Karen Spärck Jones, the 2007 Lovelace medallist, died shortly after the award was announced. She was a pioneering researcher in computational linguistics, and received many awards through a long and distinguished career which started, continued and ended at Cambridge University. If you use a search engine, thesaurus-driven retrieval, automatic summarisation, relevance weighting, the Semantic Web, or any technology which depends on language analysis, you owe a debt to her work.
The 2008 Lovelace lecture was given in her memory by Dr. Ann Copestake, Cambridge’s Reader in Computational Linguistics. The lecture itself was a tour de force, ranging across the areas in which Prof. Spärck Jones so often led the way right up to the time of her death. Dr. Copestake educated us, but never baffled us. The logic and algebraic formalisms which she shared were not to be understood, but to illustrate how complex a field of study this is; when she needed us to understand a principle, she used a simple English sentence or, at one point, a Sudoku puzzle.
But, additionally, we were treated to glimpses of Karen Spärck Jones the person, and of her long partnership – academic as well as personal – with her husband Prof. Roger Needham. Fittingly, the vote of thanks was given by Dr. Andrew Herbert, who was closely associated with Prof. Needham in Cambridge research and succeeded him at the head of Microsoft’s Cambridge research lab. In his short speech, and in tributes from Prof. Wendy Hall and Prof. David Hartley, we learned also of the enormous range of charitable activities supported by the Roger Needham Trust and the depth of their joint contribution to Cambridge University and civic life.
Her work has touched my own career more than once: most directly in the 1980s when I managed thesaurus-driven databases and wrote an internal research paper on the then vogue issue of natural language database interfaces. But to my surprise I learned that, through Andrew Herbert, she also directly influenced a completely unrelated field which I was involved in: architectures for wide area distributed systems, developed through the ANSA project into an ISO standard. It was through this project that I met Andrew, who was its technical director. Conversation with Prof. Spärck Jones guided Andrew to one of the principles of that work, that of under-determination (essentially, working with the partial knowledge you do have) which is one of the foundations of modern computational linguistics. In Dr Copestake’s lecture, this is where the Sudoku came in!
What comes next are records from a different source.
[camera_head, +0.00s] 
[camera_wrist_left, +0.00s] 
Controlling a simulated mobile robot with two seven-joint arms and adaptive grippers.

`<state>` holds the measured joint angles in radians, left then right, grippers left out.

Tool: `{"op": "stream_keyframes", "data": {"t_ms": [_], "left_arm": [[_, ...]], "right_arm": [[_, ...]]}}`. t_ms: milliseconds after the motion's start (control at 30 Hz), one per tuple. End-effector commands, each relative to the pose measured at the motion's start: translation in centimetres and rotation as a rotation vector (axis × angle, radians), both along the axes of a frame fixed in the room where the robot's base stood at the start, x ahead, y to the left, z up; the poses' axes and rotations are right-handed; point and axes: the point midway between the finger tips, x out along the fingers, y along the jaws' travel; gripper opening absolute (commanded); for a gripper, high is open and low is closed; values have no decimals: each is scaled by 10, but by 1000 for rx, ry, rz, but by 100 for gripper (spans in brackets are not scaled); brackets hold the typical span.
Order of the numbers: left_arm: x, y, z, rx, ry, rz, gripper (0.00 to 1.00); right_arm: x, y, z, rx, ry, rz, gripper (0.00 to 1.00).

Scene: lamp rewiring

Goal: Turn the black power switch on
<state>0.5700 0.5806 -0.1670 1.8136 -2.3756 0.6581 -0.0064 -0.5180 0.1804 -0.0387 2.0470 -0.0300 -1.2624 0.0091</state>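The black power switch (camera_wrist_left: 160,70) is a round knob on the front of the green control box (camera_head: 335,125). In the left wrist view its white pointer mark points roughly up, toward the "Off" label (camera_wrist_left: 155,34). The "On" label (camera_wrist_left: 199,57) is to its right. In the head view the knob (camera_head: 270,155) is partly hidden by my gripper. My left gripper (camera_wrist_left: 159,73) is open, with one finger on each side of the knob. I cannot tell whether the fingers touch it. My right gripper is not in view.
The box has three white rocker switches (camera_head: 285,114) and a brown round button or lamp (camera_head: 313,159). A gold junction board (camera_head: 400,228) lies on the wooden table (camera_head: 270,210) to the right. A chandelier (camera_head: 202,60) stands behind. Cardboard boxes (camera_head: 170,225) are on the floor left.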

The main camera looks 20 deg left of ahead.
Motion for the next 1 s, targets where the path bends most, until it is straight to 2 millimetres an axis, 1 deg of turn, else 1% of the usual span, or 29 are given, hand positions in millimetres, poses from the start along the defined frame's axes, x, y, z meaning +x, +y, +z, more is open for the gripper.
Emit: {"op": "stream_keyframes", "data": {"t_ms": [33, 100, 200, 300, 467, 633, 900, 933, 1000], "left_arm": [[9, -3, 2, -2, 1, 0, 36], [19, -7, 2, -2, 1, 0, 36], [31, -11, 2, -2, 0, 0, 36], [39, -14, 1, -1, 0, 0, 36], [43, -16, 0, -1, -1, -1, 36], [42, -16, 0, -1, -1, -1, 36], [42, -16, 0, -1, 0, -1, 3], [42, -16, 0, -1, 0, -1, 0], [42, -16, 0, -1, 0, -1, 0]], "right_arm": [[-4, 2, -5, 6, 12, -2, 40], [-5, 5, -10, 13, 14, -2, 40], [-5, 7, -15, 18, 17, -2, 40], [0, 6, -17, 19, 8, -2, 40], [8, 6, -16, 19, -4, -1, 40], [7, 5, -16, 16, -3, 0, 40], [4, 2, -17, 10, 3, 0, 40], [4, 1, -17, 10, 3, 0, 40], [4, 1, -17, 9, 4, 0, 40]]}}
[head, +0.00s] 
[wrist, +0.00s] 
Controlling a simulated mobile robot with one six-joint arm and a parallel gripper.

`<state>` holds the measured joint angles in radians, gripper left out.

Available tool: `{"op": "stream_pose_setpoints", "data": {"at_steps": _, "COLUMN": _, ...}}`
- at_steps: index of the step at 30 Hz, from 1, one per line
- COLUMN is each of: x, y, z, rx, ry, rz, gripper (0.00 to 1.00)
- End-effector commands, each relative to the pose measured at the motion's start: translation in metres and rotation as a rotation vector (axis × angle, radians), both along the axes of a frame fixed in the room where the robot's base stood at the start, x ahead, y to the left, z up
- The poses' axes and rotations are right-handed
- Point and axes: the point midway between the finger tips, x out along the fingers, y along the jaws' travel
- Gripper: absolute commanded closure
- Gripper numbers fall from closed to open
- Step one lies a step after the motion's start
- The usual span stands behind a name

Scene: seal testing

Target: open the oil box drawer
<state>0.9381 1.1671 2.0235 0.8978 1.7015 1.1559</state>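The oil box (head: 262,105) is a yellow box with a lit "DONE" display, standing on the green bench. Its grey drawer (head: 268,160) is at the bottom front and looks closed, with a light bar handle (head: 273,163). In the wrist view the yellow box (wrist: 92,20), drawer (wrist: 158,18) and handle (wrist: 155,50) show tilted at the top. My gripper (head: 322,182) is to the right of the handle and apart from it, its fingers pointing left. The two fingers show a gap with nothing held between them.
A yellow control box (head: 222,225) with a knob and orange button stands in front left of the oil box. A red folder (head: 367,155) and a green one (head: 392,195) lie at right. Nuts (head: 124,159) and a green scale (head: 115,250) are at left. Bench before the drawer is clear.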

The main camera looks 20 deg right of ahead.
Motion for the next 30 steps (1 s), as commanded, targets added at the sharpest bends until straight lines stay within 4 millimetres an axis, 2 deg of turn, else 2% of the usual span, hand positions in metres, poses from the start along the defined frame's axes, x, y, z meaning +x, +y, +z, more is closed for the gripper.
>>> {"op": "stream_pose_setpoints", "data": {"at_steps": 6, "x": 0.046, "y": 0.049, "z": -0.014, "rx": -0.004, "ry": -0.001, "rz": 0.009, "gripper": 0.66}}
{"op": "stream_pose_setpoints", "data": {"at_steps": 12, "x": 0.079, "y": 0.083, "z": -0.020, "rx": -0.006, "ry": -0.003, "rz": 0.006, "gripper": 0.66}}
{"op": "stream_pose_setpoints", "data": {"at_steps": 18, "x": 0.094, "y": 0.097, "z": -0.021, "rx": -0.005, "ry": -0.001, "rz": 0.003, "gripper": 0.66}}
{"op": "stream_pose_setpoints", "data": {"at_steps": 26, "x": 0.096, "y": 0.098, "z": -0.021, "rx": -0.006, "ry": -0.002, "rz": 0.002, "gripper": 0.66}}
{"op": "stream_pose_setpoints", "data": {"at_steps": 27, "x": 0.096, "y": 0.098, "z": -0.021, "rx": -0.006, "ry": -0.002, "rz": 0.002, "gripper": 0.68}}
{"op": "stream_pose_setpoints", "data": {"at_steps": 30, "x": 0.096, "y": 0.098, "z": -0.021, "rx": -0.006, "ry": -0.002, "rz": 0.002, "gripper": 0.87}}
Prof. Spärck Jones knew that she would not be able to receive the medal in person; Andrew’s comments brought home to us how much it genuinely meant to her. Surprisingly for a medal named for the first woman in IT, Prof. Spärck Jones was the first woman to receive it; this gave her great pleasure. Computing, as she once said, is too important to be left to men!
Links (follow these links not only for Dr Copestake’s lecture but also for a video lecture recorded by Prof. Spärck Jones herself as an acknowledgement for the Lovelace medal and for the ACM Athena Award which she received at the same time):
• 2008 Lovelace Lecture: A tribute to Karen Spärck Jones British Computer Society (Dr. Copestake’s presentation will be accesible via this page)
• Obituary: Karen Spärck Jones University of Cambridge Computer Laboratory
• Natural Language and the Information Layer Prof. Karen Spärck Jones, March 2007 (video lecture, 30 minutes)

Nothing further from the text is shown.